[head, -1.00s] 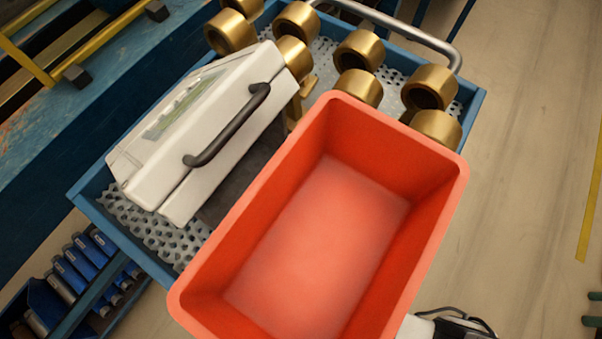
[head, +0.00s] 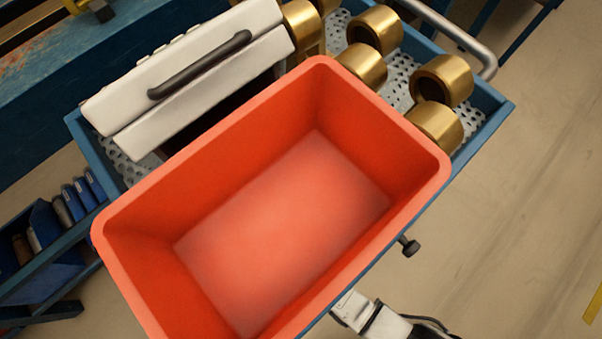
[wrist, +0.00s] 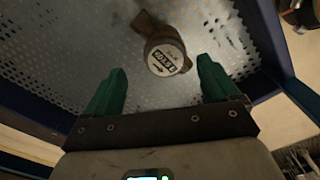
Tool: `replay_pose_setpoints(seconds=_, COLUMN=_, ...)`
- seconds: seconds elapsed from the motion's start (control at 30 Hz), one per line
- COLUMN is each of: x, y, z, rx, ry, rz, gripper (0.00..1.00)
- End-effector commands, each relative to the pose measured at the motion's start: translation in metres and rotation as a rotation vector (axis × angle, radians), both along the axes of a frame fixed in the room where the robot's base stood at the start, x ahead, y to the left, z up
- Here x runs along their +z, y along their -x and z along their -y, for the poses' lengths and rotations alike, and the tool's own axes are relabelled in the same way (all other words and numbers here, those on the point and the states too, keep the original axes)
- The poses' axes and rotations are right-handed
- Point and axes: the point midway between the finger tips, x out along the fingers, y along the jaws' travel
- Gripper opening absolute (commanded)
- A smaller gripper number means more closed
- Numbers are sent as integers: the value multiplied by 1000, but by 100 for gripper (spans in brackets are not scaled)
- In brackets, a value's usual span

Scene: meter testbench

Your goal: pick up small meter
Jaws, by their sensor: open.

====================

→ Task brief
Each line of the data should be quoted exactly, with pictures left out.

→ Exercise result
[head, -1.00s] 
[head, +0.00s] 
[wrist, +0.00s] 
Tool: `replay_pose_setpoints(seconds=_, COLUMN=_, ...)`
- seconds: seconds elapsed from the motion's start (control at 30 Hz), one per line
- COLUMN is each of: x, y, z, rx, ry, rz, gripper (0.00..1.00)
- End-effector commands, each relative to the pose measured at the motion's start: translation in metres and rotation as a rotation vector (axis × angle, radians), both along the axes of a frame fixed in the room where the robot's base stood at the start, x ahead, y to the left, z up
- Here x runs along their +z, y along their -x and z along their -y, for the poses' lengths and rotations alike, and the tool's own axes are relabelled in the same way (all other words and numbers here, those on the point and the states too, keep the original axes)
- The poses' axes and rotations are right-handed
- Point and axes: the point midway between the finger tips, x out along the fingers, y along the jaws' travel
- Gripper opening absolute (commanded)
- A smaller gripper number means more closed
- Numbers are sent as integers: the value multiplied by 1000, but by 100 for gripper (spans in brackets are not scaled)
- In brackets, a value's usual span

Scene: meter testbench

Your goal: pick up small meter
Jaws, by their sensor: open.

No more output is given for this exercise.